Busy Building
Endsems are over, I am back in hometown, and I am doing a little internship. Needless to say, I’ve been busy trying to dodge invitations and get some work done. So there’s not a lot of internet-related log-apt updates for this month.
But not a lot != none. First, I’ve decided to make an article for SoME4. I’ve always enjoyed the content people made for SoME, and I feel like this year I might be able to contribute too. Would I have written an article anyway? Probably. But I think the fact that at least one person will be reading/reviewing it is making me want to elevate its quality — more than the other lab articles. Unless laziness kicks in; we’ll see.

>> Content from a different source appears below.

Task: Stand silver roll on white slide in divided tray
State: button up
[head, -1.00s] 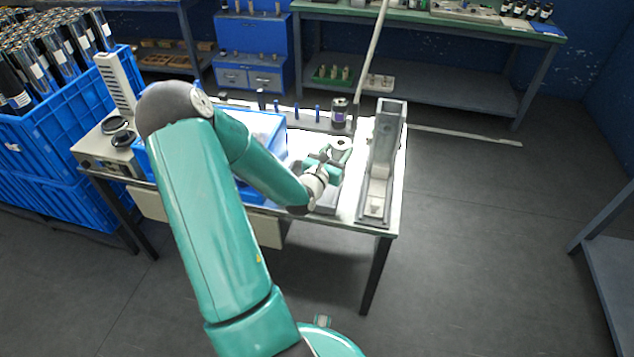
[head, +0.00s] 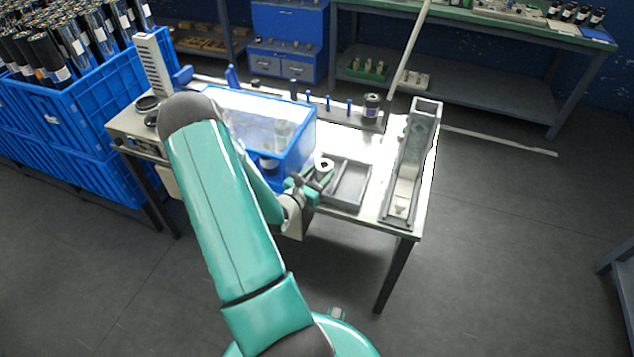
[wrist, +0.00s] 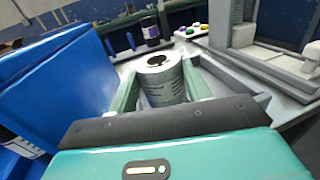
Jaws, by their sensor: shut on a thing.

Second, I had to revisit some linear algebra, and matrix inversions have finally started to make some geometric sense. If the determinant determines the scaling factor by which a matrix scales the hypercube formed by the identity matrix into some parallelotope of non unit hyper-volume, then the inverse of the scaling factor (determinant) should restore scale the signed volume of the transformed parallelotope back to unit hyper-volume. The transpose provides a way to encode the reverse ordering of the transformations. Another way to think about it: If a 3x2 matrix will transform a 2D space to 3D, then its transpose will transform the 3D vector space back to 2D. Not the best analogy since inversions are not defined for rectangular matrices — they can lower the rank, making ‘inversions’ impossible. But still helps me remember. The cofactors — I still don’t understand. If there is an intuitive explanation, please let me know.
Also while I was also solving this month’s puzzle, I unknowingly ended up creating an oddly satisfying tiler. I guess it is only satisfying if you have (very subtle) OCD. Anyhow, I wanted a quick way to find partridge tilings for squares, and instead of drawing it out or coming up with an algorithm to solve it, I just wrote a quick implementation for drawing tiles quickly. And what do you know, it’s a great way to pass time — it was for me at least. So I thought about just leaving it up here:
If you don’t want to read what partridge tiling is, here’s the gist: the sum of the cubes of natural numbers is equal to the square of the sum of those natural numbers. Now instead of the sum of n cubes, just think of them as the sum of n squares of n side length. This means area of n squares of n side length, where n goes from one to any number, is equal to the area of another square. But simply because the areas add up does not mean the squares will tile perfectly. But for squares of certain order, all the squares will neatly pack into the larger square. Here that order is nine, and tiling solutions do exist; you can try finding a few. Select the square from the menus or just use your keyboard. Right click to remove squares. Sorry mobile users, the grid is too small for you anyway.
Not much else for this month. Cya next month.